Continuous Growth

As we reclaim our attention, having learned to observe our thoughts without being swept away by them, a natural question arises: How should we live? The mind, conditioned by years of seeking quick answers, turns instinctively toward the practical, believing that life is about action, about doing what matters. But in this rush to find clarity, we often risk losing the focus we have worked so hard to cultivate.

It would be dangerously easy to compress these new observations into tidy conclusions, distilling them into mantras. Such rules would offer, at best, partial truths, and at worst, comfortable deceptions. The mind is too subtle and intricate to be reduced to formulas.

Take my own experience. After just one day of dispassionate observation, I found myself flooded with dozens of disparate thoughts. For an entire week, I tried to make sense of them, but only small themes emerged -- questions, mostly, like "What is truly real?" or "How can I earn the respect of others without compromising myself?" Some of these questions seemed trivial at first, but over time, they revealed deeper concerns: "What tiny fabrications do I use to gain approval?" or "What would it take to be so honestly good that I cannot be ignored?"

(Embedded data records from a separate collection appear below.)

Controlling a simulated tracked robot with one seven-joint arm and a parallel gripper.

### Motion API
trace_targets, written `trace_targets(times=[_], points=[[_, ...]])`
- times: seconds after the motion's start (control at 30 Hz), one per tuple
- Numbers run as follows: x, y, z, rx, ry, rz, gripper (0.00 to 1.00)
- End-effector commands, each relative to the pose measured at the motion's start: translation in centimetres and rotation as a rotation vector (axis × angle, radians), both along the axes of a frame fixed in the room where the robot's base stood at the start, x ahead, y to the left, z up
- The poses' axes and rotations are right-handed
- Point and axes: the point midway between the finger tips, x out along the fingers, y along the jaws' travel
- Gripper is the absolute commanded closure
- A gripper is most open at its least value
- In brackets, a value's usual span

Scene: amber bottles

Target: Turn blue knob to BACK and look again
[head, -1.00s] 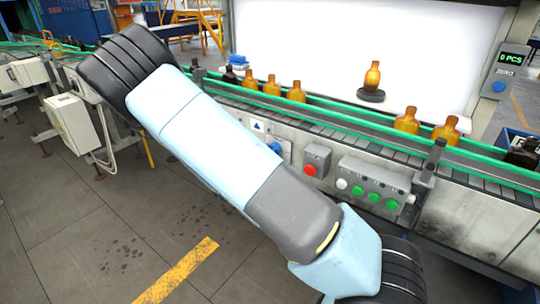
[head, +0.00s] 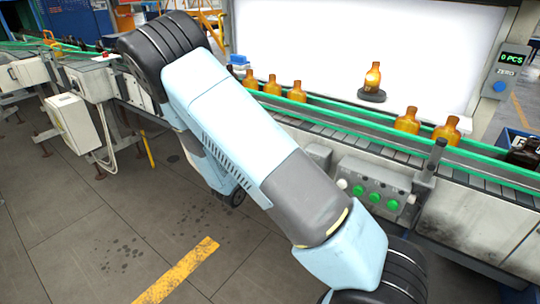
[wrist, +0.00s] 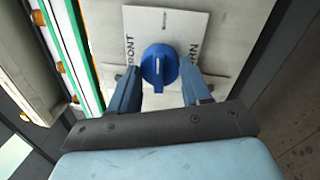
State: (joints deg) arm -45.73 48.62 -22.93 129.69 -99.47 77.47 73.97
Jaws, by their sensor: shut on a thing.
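The blue knob (wrist: 160,67) sits on a pale plate (wrist: 187,22) in the wrist view. Its white pointer line runs roughly up and down in the picture. FRONT is readable left of it and letters ending in RN on the right; no BACK label shows. My gripper (wrist: 160,88) has one finger on each side of the knob and is shut on it. In the head view my arm hides the knob and the gripper. An amber bottle (head: 373,76) stands upright on a dark round stand (head: 371,95) before the white backlit panel (head: 300,45).
Several amber bottles (head: 407,121) stand along the conveyor with green rails (head: 335,107). A box with green buttons (head: 375,197) and a white one is on the conveyor's front. A counter (head: 511,59) reads 0 PCS above a blue ZERO button (head: 500,87). Open floor lies in front.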

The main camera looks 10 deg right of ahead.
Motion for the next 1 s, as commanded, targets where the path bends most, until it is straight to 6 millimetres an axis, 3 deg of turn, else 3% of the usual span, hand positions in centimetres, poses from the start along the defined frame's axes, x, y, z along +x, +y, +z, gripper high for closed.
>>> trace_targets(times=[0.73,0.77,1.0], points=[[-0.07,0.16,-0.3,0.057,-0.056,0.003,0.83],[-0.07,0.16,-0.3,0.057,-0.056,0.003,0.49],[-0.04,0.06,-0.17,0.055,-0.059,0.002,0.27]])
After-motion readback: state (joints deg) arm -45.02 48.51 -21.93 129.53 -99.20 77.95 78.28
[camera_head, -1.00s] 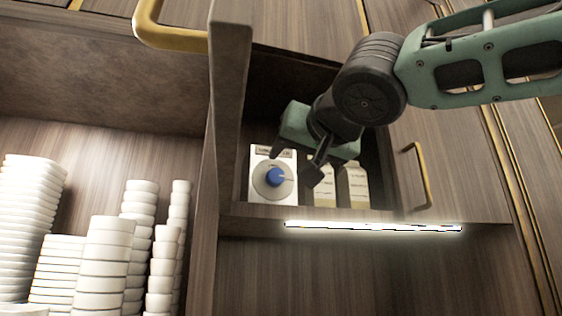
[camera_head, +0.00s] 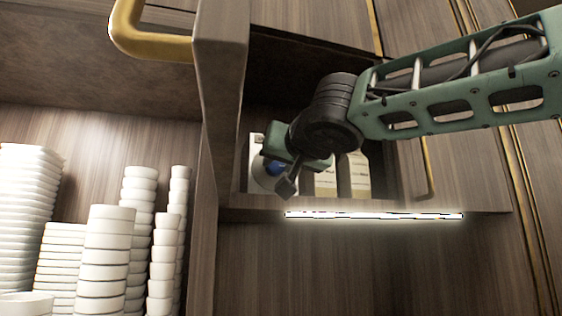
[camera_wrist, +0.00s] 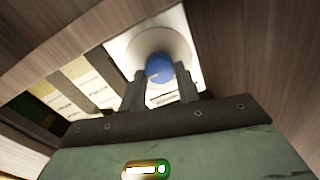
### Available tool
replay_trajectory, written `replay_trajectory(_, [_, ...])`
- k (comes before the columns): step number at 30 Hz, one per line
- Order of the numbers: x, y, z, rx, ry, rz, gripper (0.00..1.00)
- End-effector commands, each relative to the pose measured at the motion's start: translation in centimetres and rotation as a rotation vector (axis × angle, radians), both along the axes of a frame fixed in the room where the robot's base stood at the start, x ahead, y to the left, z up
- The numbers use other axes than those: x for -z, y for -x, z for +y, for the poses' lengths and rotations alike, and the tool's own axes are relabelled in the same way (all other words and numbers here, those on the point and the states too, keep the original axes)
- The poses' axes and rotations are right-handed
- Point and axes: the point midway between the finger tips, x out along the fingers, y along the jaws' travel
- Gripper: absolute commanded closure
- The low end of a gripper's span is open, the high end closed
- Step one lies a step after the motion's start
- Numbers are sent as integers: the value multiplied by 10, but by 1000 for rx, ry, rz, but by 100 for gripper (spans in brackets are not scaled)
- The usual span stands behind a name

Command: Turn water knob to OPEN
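The blue water knob (camera_wrist: 159,67) sits on a round pale dial on a white box (camera_wrist: 120,48) inside the open cupboard. In the head view the knob (camera_head: 275,168) is partly hidden by my gripper (camera_head: 276,180). In the wrist view my gripper (camera_wrist: 163,92) has its two fingers apart, one toward each side of the knob's lower part. I cannot tell whether the fingers touch it. The knob's setting and the box's lettering cannot be read now.
Cartons (camera_head: 353,174) stand right of the box. The cupboard's side wall (camera_head: 217,100) is close on the left, with a lit strip (camera_head: 375,215) below. Stacks of white bowls (camera_head: 104,255) stand at lower left. A brass handle (camera_head: 428,168) is at right.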

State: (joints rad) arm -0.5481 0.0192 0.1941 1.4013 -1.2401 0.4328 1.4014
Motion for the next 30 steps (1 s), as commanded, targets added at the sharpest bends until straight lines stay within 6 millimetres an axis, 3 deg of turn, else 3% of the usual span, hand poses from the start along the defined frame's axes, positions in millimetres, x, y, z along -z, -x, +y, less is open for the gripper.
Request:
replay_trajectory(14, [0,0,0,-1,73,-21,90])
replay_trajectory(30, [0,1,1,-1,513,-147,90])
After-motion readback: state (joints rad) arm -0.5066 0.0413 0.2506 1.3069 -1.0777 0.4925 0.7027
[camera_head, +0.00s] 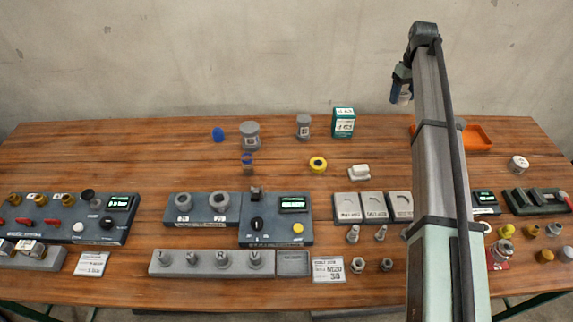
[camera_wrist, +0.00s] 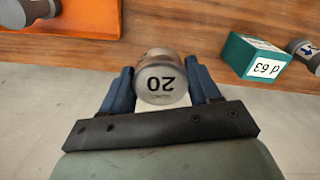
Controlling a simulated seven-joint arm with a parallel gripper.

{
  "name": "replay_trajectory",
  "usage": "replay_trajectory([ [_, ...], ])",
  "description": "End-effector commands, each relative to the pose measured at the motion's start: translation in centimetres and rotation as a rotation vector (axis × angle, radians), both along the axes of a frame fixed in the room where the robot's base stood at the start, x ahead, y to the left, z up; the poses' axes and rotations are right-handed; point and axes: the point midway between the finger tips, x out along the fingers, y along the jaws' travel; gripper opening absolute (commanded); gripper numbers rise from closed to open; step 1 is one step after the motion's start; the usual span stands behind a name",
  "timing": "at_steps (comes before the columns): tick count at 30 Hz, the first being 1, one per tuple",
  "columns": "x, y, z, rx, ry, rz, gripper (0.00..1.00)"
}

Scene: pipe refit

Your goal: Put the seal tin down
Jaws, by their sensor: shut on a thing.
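My gripper (camera_wrist: 161,84) is shut on a round, pale grey tin (camera_wrist: 160,82) with "20" on its end, which reads upside down in the wrist view. I take this tin to be the seal tin. The blue fingers press on its two sides. In the head view my gripper (camera_head: 399,92) is at the upper right, raised above the back of the table. The tin shows there only as a small pale shape (camera_head: 405,99), partly hidden by the fingers and arm.
The wooden table (camera_head: 285,141) has bare room at the back between a green box (camera_head: 343,126) and an orange tray (camera_head: 477,138). My arm hides part of the right side.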

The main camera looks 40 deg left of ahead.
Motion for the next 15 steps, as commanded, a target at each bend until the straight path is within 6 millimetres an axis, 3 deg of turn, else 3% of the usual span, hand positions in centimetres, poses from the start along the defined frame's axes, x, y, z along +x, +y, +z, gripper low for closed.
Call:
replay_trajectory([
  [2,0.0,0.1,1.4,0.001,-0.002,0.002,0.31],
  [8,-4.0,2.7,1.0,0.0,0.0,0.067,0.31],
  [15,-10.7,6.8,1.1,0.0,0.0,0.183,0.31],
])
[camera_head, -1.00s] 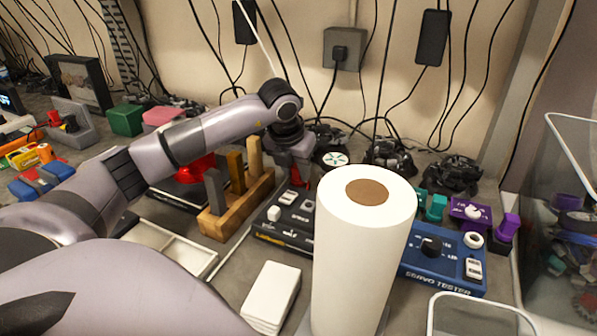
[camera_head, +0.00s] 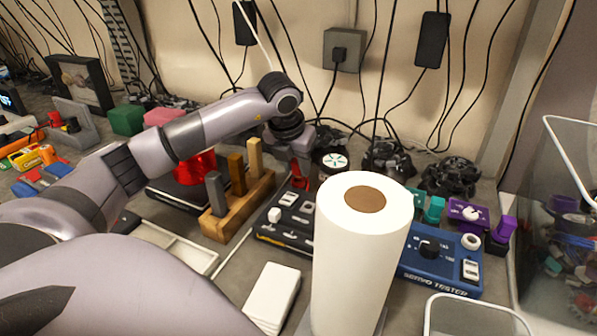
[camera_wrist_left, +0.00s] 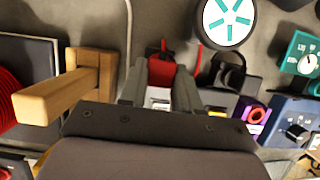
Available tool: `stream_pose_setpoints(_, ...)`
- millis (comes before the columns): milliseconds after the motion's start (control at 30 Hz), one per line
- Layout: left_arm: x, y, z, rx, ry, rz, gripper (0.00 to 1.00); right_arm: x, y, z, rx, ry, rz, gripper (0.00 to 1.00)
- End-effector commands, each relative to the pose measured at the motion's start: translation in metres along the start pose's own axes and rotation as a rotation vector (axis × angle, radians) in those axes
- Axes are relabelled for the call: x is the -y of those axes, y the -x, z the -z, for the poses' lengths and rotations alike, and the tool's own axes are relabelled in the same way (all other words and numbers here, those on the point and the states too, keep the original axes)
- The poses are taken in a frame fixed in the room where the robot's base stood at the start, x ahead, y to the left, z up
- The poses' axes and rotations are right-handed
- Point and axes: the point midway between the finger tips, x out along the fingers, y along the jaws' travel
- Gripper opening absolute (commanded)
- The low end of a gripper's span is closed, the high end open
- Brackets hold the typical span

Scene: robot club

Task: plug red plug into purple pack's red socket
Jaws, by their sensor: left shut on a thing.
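My left gripper (camera_head: 299,165) reaches down behind the black control box in the head view, its tips partly hidden. In the left wrist view the gripper (camera_wrist_left: 159,92) is shut on the red plug (camera_wrist_left: 162,74), which sits between its two grey fingers. A red cable shows near it. A purple pack (camera_wrist_left: 255,113) with an orange-red ring socket (camera_wrist_left: 257,115) lies to the right of the gripper, apart from the plug. I cannot make out that socket in the head view, where a paper roll blocks part of the table. My right gripper is not in view.
A tall white paper roll (camera_head: 358,255) stands in front. A wooden stand (camera_head: 238,208) with upright blocks is left of the gripper. A black control box (camera_head: 285,220), a blue servo tester (camera_head: 440,265) and a round white-teal disc (camera_wrist_left: 226,20) are nearby.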

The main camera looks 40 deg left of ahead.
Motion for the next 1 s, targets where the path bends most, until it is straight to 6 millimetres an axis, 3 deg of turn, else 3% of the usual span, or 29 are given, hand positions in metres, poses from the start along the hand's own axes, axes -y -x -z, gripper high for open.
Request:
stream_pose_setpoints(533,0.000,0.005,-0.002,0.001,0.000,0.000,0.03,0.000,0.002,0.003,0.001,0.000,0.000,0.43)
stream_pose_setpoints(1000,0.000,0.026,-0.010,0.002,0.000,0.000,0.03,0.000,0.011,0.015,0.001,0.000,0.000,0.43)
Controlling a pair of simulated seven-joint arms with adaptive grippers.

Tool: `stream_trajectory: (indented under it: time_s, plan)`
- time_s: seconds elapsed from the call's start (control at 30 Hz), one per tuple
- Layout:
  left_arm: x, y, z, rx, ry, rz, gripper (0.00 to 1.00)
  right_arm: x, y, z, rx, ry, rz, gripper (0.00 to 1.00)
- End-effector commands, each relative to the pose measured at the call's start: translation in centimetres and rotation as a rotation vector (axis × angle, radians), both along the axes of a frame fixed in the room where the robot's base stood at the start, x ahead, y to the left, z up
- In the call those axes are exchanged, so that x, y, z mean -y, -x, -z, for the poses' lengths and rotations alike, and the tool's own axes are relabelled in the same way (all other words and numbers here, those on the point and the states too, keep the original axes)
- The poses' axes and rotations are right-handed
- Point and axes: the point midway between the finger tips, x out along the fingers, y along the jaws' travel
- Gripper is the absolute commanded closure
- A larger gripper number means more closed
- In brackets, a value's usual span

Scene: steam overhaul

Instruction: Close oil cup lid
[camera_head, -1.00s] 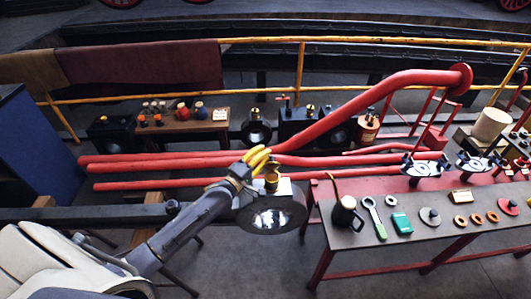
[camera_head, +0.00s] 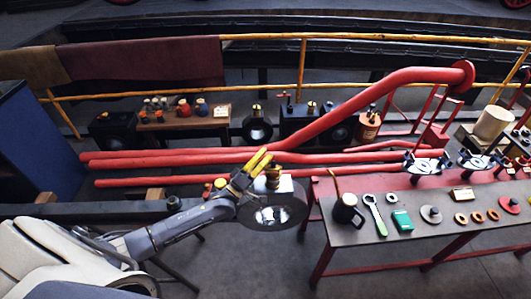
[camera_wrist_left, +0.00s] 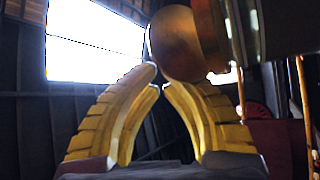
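The brass oil cup (camera_head: 273,181) stands upright on the round dark bearing housing (camera_head: 290,205) left of the workbench. In the left wrist view, a rounded brass part (camera_wrist_left: 183,45), which looks like the cup's lid, hangs beside the cup body (camera_wrist_left: 236,30), so the lid looks open. My left gripper (camera_head: 265,155) has yellow ridged fingers just left of and above the cup. In the left wrist view its fingertips (camera_wrist_left: 161,80) nearly meet, just below and beside the brass part, with nothing between them. Whether they touch it I cannot tell. My right gripper is out of view.
Long red pipes (camera_head: 180,160) run behind the cup. A small wooden table (camera_head: 180,122) with bottles stands behind.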

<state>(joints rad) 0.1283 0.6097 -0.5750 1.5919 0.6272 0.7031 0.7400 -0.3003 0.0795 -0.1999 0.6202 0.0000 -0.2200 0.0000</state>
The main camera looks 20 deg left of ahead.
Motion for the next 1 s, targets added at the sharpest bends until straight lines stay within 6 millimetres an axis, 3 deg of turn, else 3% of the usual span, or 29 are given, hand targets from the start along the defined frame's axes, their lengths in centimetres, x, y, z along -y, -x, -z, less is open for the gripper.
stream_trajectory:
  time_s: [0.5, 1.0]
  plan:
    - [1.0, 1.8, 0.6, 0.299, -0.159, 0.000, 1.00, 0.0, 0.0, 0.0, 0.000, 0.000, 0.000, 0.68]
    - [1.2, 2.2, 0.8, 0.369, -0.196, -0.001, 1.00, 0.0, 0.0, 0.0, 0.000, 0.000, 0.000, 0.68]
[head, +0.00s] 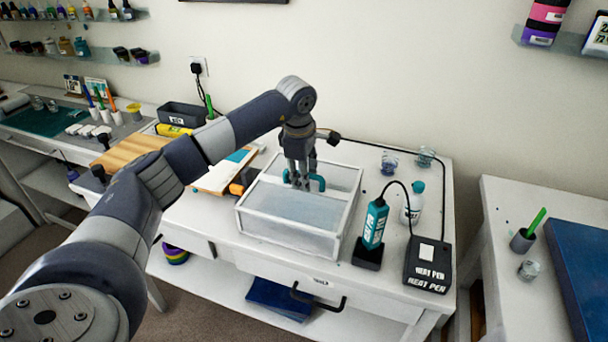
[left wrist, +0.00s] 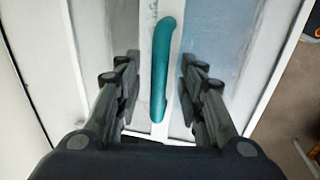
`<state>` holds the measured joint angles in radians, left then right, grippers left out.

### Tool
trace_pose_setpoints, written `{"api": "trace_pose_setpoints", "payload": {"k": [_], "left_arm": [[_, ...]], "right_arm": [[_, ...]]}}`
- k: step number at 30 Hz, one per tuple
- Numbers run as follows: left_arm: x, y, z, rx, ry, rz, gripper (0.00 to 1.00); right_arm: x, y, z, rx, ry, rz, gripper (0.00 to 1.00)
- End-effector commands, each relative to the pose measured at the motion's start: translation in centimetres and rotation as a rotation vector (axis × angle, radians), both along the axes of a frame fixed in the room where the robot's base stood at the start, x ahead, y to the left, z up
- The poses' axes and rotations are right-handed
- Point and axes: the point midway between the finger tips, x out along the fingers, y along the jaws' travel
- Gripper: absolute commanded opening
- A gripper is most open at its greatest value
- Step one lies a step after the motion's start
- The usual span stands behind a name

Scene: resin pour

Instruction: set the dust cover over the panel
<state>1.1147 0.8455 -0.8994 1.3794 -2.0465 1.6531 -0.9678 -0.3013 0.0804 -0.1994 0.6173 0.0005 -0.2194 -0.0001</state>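The dust cover (head: 288,240) is a clear box with white edges, standing on the white table in the middle of the head view. A teal handle (head: 318,183) sits on its top, and in the left wrist view the handle (left wrist: 161,65) runs along a white bar. My left gripper (head: 303,182) points down at the handle. Its fingers stand on both sides of the handle with gaps, open and not touching it. I cannot tell whether a panel lies under the cover. A dark blue panel-like slab (head: 582,265) lies on the right bench. My right gripper is out of view.
A teal heat pen (head: 373,225) in its black stand, a white bottle (head: 412,203) and a black control box (head: 428,262) stand close right of the cover. A wooden board (head: 130,150) and grey bin (head: 182,114) are at left.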

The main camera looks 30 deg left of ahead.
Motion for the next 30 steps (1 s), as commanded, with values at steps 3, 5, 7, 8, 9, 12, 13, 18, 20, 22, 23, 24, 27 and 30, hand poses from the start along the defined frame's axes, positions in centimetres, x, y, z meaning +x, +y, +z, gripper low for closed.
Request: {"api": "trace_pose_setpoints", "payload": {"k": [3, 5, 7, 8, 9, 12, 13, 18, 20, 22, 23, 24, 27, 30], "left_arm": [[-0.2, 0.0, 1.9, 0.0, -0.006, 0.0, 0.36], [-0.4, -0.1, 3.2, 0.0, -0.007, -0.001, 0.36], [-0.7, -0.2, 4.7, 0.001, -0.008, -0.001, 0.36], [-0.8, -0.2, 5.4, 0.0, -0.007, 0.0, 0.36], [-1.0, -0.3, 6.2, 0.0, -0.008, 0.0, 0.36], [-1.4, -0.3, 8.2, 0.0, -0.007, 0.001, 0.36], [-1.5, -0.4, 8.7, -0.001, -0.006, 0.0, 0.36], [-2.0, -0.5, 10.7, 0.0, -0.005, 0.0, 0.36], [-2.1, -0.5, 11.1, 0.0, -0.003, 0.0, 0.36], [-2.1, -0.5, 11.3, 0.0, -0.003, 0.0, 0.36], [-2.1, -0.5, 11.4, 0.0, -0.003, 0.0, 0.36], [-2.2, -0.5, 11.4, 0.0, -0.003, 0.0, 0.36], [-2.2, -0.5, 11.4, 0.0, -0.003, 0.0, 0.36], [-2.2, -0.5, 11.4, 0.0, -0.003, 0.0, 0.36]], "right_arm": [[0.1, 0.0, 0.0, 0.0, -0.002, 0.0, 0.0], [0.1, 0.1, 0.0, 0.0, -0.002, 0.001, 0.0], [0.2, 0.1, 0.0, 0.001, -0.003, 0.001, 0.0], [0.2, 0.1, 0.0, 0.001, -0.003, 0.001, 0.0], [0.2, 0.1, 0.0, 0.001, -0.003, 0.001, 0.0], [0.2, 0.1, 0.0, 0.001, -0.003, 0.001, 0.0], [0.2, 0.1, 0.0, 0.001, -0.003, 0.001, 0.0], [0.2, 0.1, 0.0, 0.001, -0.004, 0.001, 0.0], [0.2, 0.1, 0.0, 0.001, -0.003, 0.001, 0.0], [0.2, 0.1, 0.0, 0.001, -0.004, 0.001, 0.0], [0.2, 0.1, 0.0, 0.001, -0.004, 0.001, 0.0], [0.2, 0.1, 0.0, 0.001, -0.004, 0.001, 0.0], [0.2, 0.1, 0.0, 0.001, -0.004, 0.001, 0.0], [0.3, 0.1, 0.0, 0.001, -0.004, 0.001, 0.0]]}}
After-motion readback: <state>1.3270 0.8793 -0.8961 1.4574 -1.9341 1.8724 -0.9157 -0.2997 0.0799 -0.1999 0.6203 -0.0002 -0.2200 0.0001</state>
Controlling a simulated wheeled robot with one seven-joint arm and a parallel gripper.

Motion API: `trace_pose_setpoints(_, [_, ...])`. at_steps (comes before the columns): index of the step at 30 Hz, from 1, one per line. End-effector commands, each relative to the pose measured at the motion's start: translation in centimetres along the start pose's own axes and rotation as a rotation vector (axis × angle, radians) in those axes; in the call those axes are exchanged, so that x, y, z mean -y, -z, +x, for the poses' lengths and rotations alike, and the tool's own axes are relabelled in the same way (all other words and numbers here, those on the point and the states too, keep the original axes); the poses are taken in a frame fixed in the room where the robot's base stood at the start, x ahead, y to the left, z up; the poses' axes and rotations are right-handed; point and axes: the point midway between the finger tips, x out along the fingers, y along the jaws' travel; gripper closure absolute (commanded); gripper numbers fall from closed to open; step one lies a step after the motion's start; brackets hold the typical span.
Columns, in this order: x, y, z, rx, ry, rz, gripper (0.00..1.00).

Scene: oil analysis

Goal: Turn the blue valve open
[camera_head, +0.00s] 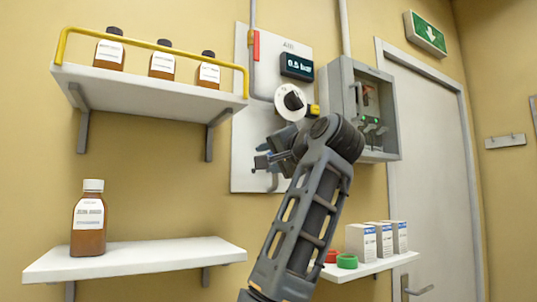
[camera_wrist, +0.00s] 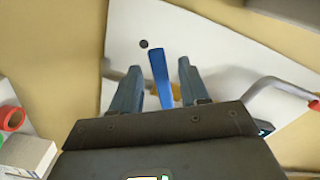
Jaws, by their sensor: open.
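The blue valve handle (camera_wrist: 160,75) shows in the wrist view as a long blue lever in front of a white panel. A yellowish fitting shows beside its lower part. My gripper (camera_wrist: 161,68) is open, with one finger on each side of the handle. A gap shows between the handle and each finger, and whether they touch is unclear. In the head view my gripper (camera_head: 262,160) is in front of the white wall panel (camera_head: 243,130), and the blue handle is hidden there behind my arm.
A red lever (camera_head: 256,46) and a display reading 0.5 bar (camera_head: 297,67) are on the panel. An open grey box (camera_head: 345,90) is to the right. A shelf with bottles (camera_head: 140,85) is left; a lower shelf holds white boxes (camera_head: 361,243).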

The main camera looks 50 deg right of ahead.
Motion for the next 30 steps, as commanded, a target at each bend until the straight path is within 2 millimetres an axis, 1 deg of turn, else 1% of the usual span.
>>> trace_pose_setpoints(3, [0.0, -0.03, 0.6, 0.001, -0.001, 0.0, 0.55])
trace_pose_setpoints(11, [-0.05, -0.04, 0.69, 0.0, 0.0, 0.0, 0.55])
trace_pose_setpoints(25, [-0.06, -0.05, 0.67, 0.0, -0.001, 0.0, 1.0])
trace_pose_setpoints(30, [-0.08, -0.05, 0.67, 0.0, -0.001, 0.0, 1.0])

It took a month before I stumbled upon the first real internal conflict: the tension between self-respect and the desire for public recognition. Honesty offers a quiet form of respect, while posturing brings a louder, less genuine form. This realization did not come quickly, nor resolve itself easily. It emerged slowly, through repeated reflection, growing clearer as I sat with it.

All the while, the old question nagged at me: What should I focus on, now that I’ve made this space in my mind? It is tempting to think that with a cleared mind, we must hurry to fill it with answers. But any answer given too soon, I suspect, would be false. The urge to turn every insight into immediate action is strong, but premature action usually clouds our deeper understanding.

In fact, the questioning process is the next step in the journey. When we argue with ourselves, not about the content of a thought but about whether a thought has been settled, we engage in a more nuanced level of introspection. This self-inquiry is not a failure to decide, but rather a signal that the mind is growing more observant and precise.

Emphasize the "growing" there. We are conditioned to expect that everything we learn should immediately translate to a new action or activity. The idea of expanding our perception and understanding, in ways that help us to solve problems that we haven't encountered yet, falls short of the common conception that all learnings should be immediately useful.

Maybe it is not about rushing to conclusions or grasping at rules, continuing to observe. By allowing the question to unfold, giving them time to mature, actions will suggest themselves easily and simply when the time comes. In that space, simplicity begins to take shape not as a set of rules, but as a way of being.